To the Obama administration, such legislation is unnecessary and dangerous. Mr. Lew testified before the Senate Finance Committee that currency is “the No. 1 topic” he raises in bilateral trade talks, and he insisted that diplomacy was working. China has eased on its manipulation, he said, letting the renminbi appreciate in recent years. Japan has not intervened in currency markets in some time.

“The challenge in the context of a trade agreement is how to address the issue in a way that helps and doesn’t hurt,” he said.

Would the Federal Reserve’s program of “quantitative easing” — basically printing money to keep interest rates low — be an actionable offense under a strict currency regime? asked Bruce Josten, a senior lobbyist at the U.S. Chamber of Commerce. What about large government spending programs financed by international borrowing?

“Treasury needs to figure out what kind of flexibility it needs to manage the economy,” said Tom Linebarger, chairman and chief executive of Cummins, the diesel engine giant, who is heading the trade push for the Business Roundtable, which includes dozens of chief executives from major corporations.

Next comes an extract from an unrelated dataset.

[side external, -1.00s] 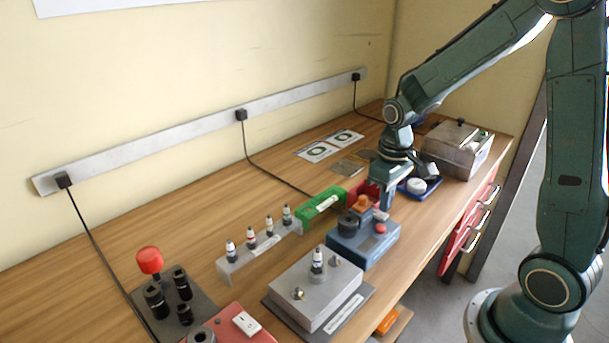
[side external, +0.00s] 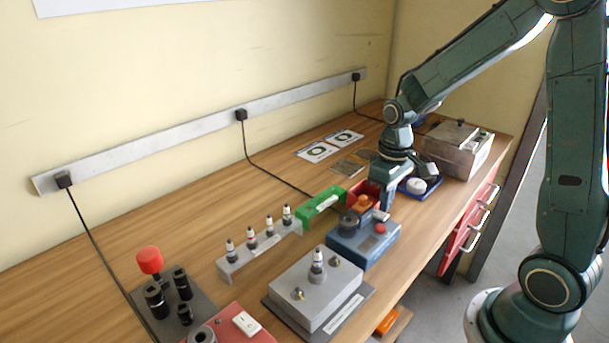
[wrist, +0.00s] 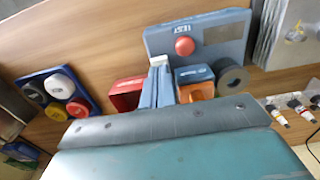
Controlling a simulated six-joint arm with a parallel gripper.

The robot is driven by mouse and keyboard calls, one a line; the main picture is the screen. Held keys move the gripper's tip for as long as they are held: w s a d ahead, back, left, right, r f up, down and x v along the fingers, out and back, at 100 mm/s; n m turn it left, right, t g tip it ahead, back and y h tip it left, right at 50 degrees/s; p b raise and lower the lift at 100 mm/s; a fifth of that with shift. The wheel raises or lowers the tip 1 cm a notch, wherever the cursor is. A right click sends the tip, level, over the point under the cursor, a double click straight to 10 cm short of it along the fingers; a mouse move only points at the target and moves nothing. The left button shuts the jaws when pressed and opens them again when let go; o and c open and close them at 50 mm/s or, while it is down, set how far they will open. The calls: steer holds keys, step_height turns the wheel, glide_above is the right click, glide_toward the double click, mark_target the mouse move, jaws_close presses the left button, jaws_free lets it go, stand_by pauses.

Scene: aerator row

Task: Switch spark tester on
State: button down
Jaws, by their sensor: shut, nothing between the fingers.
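The spark tester (side external: 352,243) is a blue-grey box on the wooden bench. It carries a red round button (side external: 380,229), an orange rocker switch (side external: 362,203) and a dark round ring (side external: 348,222). In the wrist view the tester (wrist: 218,28) shows upside-down lettering by the red button (wrist: 184,46), with the orange switch (wrist: 195,84) and the dark ring (wrist: 231,76) nearer me. My gripper (side external: 383,208) points down at the tester's far end. In the wrist view its fingers (wrist: 158,68) are together, empty, just beside the orange switch. Whether they touch it cannot be told.
A red bin (side external: 362,192) and a green bin (side external: 322,205) stand behind the tester. A blue tray (side external: 418,190) with round caps lies close to my gripper's right.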

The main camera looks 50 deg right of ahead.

Lawmakers in both parties are not buying it. Mr. Schumer said he had advised the White House to embrace currency protection legislation now, either as part of the bill granting Mr. Obama trade promotion authority or as a stand-alone bill that would move with the Trans-Pacific Partnership. That way, the currency issue would subside before the partnership comes before Congress.

Mr. Schumer said Congress did not “have the votes” for a plain Trans-Pacific Partnership or for granting trade promotion authority.

“They actually might need it to happen,” he said.

Keith Bradsher contributed reporting from Hong Kong.